An exact copy of every record is needed.

___ Record set

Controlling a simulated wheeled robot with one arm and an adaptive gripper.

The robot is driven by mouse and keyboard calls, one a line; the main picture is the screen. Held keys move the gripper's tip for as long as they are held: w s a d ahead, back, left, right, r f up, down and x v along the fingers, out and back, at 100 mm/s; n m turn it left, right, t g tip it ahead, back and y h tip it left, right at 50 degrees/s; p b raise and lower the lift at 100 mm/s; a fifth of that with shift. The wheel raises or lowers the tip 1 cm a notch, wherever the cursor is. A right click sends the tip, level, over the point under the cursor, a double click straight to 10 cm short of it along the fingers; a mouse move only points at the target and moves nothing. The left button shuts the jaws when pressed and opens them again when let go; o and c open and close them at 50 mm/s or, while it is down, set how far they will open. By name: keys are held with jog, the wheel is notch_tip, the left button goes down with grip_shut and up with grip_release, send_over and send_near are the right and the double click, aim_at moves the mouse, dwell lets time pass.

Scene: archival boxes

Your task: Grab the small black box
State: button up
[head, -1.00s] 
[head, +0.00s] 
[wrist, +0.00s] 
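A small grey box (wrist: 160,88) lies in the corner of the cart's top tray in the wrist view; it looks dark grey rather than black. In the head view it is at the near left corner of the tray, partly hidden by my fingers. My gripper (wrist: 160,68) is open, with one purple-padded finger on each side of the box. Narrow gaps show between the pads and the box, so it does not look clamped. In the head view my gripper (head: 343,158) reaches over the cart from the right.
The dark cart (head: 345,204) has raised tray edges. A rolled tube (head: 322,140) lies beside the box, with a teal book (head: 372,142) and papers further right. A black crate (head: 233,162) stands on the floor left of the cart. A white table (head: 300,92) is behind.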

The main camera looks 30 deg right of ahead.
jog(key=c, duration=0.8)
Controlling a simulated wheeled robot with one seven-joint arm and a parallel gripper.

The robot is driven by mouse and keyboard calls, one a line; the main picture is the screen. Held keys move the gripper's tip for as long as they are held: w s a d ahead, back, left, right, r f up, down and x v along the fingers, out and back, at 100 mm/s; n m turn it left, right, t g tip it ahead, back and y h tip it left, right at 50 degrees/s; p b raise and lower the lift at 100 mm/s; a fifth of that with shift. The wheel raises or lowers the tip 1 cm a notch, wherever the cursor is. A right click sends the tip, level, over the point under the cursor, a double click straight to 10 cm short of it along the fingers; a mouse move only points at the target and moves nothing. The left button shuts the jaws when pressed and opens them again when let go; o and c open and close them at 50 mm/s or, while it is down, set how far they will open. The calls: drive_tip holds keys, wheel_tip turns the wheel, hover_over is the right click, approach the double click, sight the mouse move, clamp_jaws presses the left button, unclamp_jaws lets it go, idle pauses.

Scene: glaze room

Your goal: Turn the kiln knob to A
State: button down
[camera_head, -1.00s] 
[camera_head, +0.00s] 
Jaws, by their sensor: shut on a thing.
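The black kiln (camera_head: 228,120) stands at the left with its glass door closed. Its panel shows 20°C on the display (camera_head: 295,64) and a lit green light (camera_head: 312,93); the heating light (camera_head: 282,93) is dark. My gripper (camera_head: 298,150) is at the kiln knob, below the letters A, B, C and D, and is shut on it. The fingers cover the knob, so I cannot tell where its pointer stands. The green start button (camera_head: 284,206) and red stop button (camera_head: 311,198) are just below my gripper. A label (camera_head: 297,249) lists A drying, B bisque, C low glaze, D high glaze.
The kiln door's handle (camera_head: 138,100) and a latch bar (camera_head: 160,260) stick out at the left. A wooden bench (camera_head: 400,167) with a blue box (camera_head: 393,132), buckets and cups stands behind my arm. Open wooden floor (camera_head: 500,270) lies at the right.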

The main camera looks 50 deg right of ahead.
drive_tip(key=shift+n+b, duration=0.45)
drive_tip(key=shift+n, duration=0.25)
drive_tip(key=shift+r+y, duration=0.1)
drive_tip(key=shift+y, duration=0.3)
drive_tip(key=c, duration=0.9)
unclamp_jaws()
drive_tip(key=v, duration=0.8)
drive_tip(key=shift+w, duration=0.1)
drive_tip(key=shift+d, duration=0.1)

______

Output below.
Controlling a simulated wheeled robot with one arm and an adaptive gripper.

The robot is driven by mouse and keyboard calls, one a line; the main picture is the screen. Held keys move the gripper's tip for as long as they are held: w s a d ahead, back, left, right, r f up, down and x v along the fingers, out and back, at 100 mm/s; n m turn it left, right, t g tip it ahead, back and y h tip it left, right at 50 degrees/s; p b raise and lower the lift at 100 mm/s; a fifth of that with shift. The wheel raises or lowers the tip 1 cm a notch, wherever the cursor is. A right click sends the tip, level, over the point under the cursor, a double click straight to 10 cm short of it along the fingers; a mouse move only points at the target and moves nothing. The left button shuts the jaws when pressed and opens them again when let go; o and c open and close them at 50 mm/s or, while it is down, set how far they will open. By name: keys are held with jog, the wheel is notch_tip, the left button goes down with grip_shut and up with grip_release, send_over and send_near are the right and the double click, aim_at moves the mouse, dwell lets time pass.

Scene: archival boxes

Your task: Grab the small black box
State: button up
[head, -1.00s] 
[head, +0.00s] 
[wrist, +0.00s] 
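A small grey box (wrist: 160,88) lies in the corner of the cart's top tray in the wrist view; it looks dark grey rather than black. In the head view it is at the near left corner of the tray, partly hidden by my fingers. My gripper (wrist: 160,68) is open, with one purple-padded finger on each side of the box. Narrow gaps show between the pads and the box, so it does not look clamped. In the head view my gripper (head: 343,158) reaches over the cart from the right.
The dark cart (head: 345,204) has raised tray edges. A rolled tube (head: 322,140) lies beside the box, with a teal book (head: 372,142) and papers further right. A black crate (head: 233,162) stands on the floor left of the cart. A white table (head: 300,92) is behind.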

The main camera looks 30 deg right of ahead.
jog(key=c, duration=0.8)
Controlling a simulated wheeled robot with one seven-joint arm and a parallel gripper.

The robot is driven by mouse and keyboard calls, one a line; the main picture is the screen. Held keys move the gripper's tip for as long as they are held: w s a d ahead, back, left, right, r f up, down and x v along the fingers, out and back, at 100 mm/s; n m turn it left, right, t g tip it ahead, back and y h tip it left, right at 50 degrees/s; p b raise and lower the lift at 100 mm/s; a fifth of that with shift. The wheel raises or lowers the tip 1 cm a notch, wherever the cursor is. A right click sends the tip, level, over the point under the cursor, a double click straight to 10 cm short of it along the fingers; a mouse move only points at the target and moves nothing. The left button shuts the jaws when pressed and opens them again when let go; o and c open and close them at 50 mm/s or, while it is down, set how far they will open. The calls: drive_tip holds keys, wheel_tip turns the wheel, hover_over is the right click, approach the double click, sight the mouse move, clamp_jaws presses the left button, unclamp_jaws lets it go, idle pauses.

Scene: glaze room

Your goal: Turn the kiln knob to A
State: button down
[camera_head, -1.00s] 
[camera_head, +0.00s] 
Jaws, by their sensor: shut on a thing.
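The black kiln (camera_head: 228,120) stands at the left with its glass door closed. Its panel shows 20°C on the display (camera_head: 295,64) and a lit green light (camera_head: 312,93); the heating light (camera_head: 282,93) is dark. My gripper (camera_head: 298,150) is at the kiln knob, below the letters A, B, C and D, and is shut on it. The fingers cover the knob, so I cannot tell where its pointer stands. The green start button (camera_head: 284,206) and red stop button (camera_head: 311,198) are just below my gripper. A label (camera_head: 297,249) lists A drying, B bisque, C low glaze, D high glaze.
The kiln door's handle (camera_head: 138,100) and a latch bar (camera_head: 160,260) stick out at the left. A wooden bench (camera_head: 400,167) with a blue box (camera_head: 393,132), buckets and cups stands behind my arm. Open wooden floor (camera_head: 500,270) lies at the right.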

The main camera looks 50 deg right of ahead.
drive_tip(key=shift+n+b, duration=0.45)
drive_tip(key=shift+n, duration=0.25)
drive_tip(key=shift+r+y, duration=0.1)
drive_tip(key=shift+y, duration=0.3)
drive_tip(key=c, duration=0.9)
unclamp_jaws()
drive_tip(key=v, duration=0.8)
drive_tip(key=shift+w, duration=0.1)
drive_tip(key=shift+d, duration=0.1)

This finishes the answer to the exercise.